Feature #18071
closedUse postgresql advisory locks to prevent concurrent dispatcher / keep-balance processes
100%
Updated by Tom Clegg over 2 years ago
- Assigned To set to Tom Clegg
- Target version set to 2022-09-28 sprint
Use source:lib/controller/dblock module, see #18339.
Updated by Peter Amstutz over 2 years ago
This should be the kind of lock that allows the new process can elbow out the old process -- I'm thinking of the situation where we start a new "something" and want it to replace the old "something".
So we want to communicate:
- To the new process that it is now allowed to take over
- To the old process it should release the lock and shut down
Updated by Peter Amstutz over 2 years ago
On second thought, that might be a bad idea, because it could lead to two processes fighting over the lock instead of one getting it and the other failing.
The one that fails to get the lock, perhaps it could stay up health check reports it in a "failed to get lock" state? Also, can the lock record some information about the node that does have the lock.
Updated by Peter Amstutz over 2 years ago
When lock is acquired, record hostname + process id
Updated by Peter Amstutz over 2 years ago
- Target version changed from 2022-09-28 sprint to 2022-10-12 sprint
Updated by Peter Amstutz over 2 years ago
- Target version changed from 2022-10-12 sprint to 2022-10-26 sprint
Updated by Peter Amstutz over 2 years ago
- Target version changed from 2022-10-26 sprint to 2022-11-09 sprint
Updated by Tom Clegg about 2 years ago
18071-dblock-keep-balance-and-dispatch @ 15043a6825ecd62ccb2272025384474a235b30cc -- developer-run-tests: #3346
- only one keep-balance service (sweep, sleep, repeat) runs at a time
- only one keep-balance sweep runs at a time (if you run "keep-balance -once" in a terminal while a keep-balance server process is already running, they will take turns nicely)

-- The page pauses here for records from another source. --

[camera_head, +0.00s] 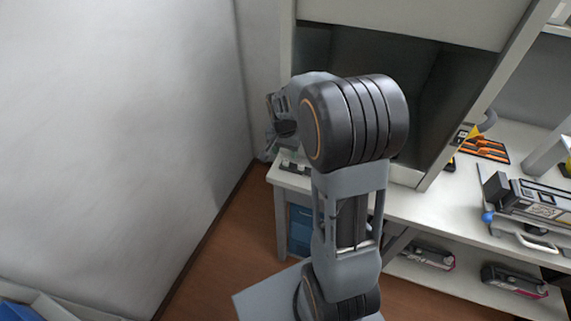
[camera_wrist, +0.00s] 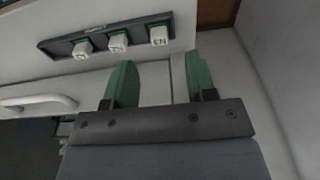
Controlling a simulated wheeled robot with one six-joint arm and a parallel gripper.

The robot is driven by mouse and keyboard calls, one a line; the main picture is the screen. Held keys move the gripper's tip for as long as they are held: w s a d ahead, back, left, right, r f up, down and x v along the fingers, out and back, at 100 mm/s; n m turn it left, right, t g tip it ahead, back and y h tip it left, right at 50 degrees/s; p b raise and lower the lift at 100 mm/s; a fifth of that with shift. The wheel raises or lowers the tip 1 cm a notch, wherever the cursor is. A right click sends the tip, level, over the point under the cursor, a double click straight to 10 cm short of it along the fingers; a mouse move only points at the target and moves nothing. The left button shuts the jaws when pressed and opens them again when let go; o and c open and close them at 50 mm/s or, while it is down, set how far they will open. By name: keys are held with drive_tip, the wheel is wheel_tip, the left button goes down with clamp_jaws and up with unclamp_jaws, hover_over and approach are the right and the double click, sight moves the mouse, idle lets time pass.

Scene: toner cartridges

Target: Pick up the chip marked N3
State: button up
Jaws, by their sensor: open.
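Three small white chips sit in a row in a dark holder (camera_wrist: 58,47) in the wrist view: a left chip (camera_wrist: 82,49), a middle chip (camera_wrist: 118,42) and a right chip (camera_wrist: 158,36). Each has a dark mark on its face, too small to read, so I cannot tell which one is N3. My gripper (camera_wrist: 159,58) has its two green fingers apart with nothing between them. The fingertips are just below the holder in the picture, nearest the right chip. In the head view my arm mostly hides the gripper, and the dark holder (camera_head: 293,167) shows only partly.
A wall stands close on the left in the head view. The white bench (camera_head: 425,207) carries an orange tool tray (camera_head: 485,149) and a large toner cartridge (camera_head: 535,199). More cartridges lie on the shelf below. A white handle (camera_wrist: 38,103) shows in the wrist view.

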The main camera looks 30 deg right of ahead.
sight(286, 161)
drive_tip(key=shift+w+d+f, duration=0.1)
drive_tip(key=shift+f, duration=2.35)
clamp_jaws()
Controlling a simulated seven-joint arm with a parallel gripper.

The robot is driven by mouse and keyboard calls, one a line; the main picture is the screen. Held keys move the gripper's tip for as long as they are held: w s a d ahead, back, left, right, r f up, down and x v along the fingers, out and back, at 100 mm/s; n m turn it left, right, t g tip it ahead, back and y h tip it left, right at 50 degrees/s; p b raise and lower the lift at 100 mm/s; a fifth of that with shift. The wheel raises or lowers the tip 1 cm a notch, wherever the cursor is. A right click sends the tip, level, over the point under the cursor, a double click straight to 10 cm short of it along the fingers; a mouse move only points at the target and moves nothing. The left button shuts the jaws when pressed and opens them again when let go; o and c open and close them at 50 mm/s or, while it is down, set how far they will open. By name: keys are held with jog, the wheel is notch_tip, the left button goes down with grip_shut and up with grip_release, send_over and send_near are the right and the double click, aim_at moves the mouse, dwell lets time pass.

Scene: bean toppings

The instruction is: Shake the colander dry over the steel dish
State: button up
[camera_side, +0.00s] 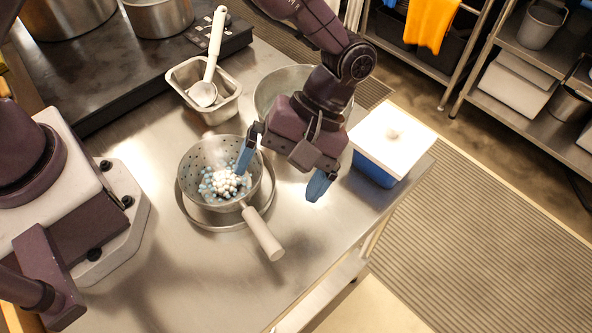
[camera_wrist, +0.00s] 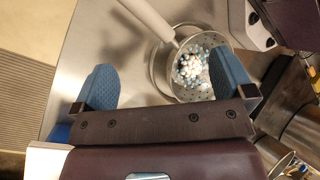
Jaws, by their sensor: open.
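The colander (camera_side: 225,153) is a perforated metal bowl with a pale handle (camera_side: 263,233) pointing toward the table's front. It holds white and blue-grey beans (camera_side: 224,184) and sits in or on the shallow steel dish (camera_side: 199,217), whose rim shows around it. In the wrist view the colander (camera_wrist: 226,42) is at upper right, its handle (camera_wrist: 149,17) running to the upper left. My gripper (camera_side: 282,176) is open and empty, with blue fingertips wide apart. In the side view it is to the right of the colander and above the table; one fingertip overlaps the colander's rim, and contact cannot be told.
A steel pan (camera_side: 236,105) with a white-handled ladle (camera_side: 215,45) stands behind the colander. A large steel bowl (camera_side: 271,87) is partly hidden behind my arm. A blue box with a white lid (camera_side: 393,138) stands at right. The front table area (camera_side: 210,275) is clear.

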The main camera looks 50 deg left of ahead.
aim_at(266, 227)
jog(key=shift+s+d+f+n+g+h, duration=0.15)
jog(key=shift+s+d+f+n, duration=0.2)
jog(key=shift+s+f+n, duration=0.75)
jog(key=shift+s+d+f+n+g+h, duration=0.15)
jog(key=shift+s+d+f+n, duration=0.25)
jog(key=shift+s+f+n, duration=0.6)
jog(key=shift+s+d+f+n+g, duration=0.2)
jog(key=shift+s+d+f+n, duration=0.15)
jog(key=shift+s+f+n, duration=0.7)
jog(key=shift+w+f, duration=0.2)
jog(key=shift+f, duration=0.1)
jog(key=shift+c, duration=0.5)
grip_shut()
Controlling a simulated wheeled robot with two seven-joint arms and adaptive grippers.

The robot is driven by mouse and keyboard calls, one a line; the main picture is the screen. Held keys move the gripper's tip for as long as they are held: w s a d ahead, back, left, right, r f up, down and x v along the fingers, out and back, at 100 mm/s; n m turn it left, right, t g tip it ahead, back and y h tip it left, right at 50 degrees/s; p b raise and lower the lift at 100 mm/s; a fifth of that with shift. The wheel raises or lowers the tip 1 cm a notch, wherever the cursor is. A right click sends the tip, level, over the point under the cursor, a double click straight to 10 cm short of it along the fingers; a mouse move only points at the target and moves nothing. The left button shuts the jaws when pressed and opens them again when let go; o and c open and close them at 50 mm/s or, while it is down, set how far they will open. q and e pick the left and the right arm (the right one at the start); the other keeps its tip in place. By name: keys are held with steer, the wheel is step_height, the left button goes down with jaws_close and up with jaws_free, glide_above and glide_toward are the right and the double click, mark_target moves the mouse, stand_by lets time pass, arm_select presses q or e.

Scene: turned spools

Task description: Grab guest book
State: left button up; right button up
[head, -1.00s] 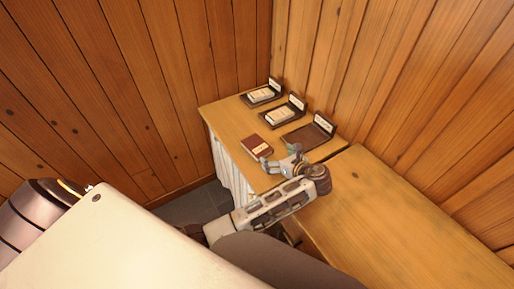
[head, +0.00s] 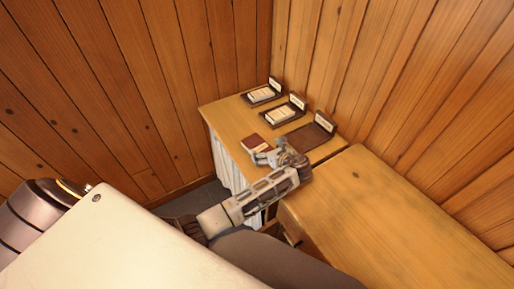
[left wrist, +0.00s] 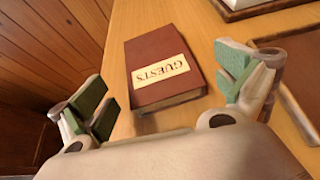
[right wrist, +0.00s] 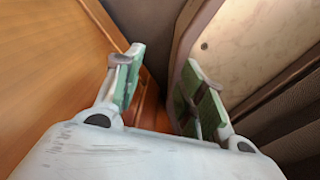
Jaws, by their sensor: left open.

- only one dispatcher (crunch-dispatch-slurm, arvados-dispatch-lsf, arvados-dispatch-cloud) runs at a time
- when waiting for a lock, logs indicate the host/port of the database connection of the client that currently has the lock
Updated by Lucas Di Pentima about 2 years ago
Just one small suggestion:
- File
services/keep-balance/balance.go
lines 73-75: I think theRun()
usage comment is superfluous and also outdated so we can simply remove it?
The rest LGTM
Updated by Tom Clegg about 2 years ago
- Status changed from In Progress to Resolved
Applied in changeset arvados|4529d84afb3549ccb4ae9005a8f64f558c2bbe5c.